● What you have to do
Give back exactly the lines running from the line that holds "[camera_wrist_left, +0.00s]" through the line that holds "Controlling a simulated", ends included, and no other lines.

##########

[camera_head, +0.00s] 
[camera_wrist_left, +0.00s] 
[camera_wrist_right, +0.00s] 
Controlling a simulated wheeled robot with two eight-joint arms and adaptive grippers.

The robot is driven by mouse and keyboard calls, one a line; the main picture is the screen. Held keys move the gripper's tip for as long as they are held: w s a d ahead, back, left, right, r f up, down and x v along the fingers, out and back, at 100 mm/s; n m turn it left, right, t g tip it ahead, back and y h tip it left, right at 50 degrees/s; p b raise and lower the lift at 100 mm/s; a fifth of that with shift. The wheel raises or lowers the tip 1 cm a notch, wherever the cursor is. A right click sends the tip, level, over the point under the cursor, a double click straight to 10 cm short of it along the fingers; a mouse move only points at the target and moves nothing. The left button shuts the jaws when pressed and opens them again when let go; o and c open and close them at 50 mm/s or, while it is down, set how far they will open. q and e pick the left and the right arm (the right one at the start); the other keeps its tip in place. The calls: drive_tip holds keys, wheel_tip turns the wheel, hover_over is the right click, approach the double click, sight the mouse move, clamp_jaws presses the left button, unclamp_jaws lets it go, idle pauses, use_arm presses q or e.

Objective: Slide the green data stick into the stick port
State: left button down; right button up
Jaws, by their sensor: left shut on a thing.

##########

● Written solution
[camera_wrist_left, +0.00s] 
[camera_wrist_right, +0.00s] 
Controlling a simulated wheeled robot with two eight-joint arms and adaptive grippers.

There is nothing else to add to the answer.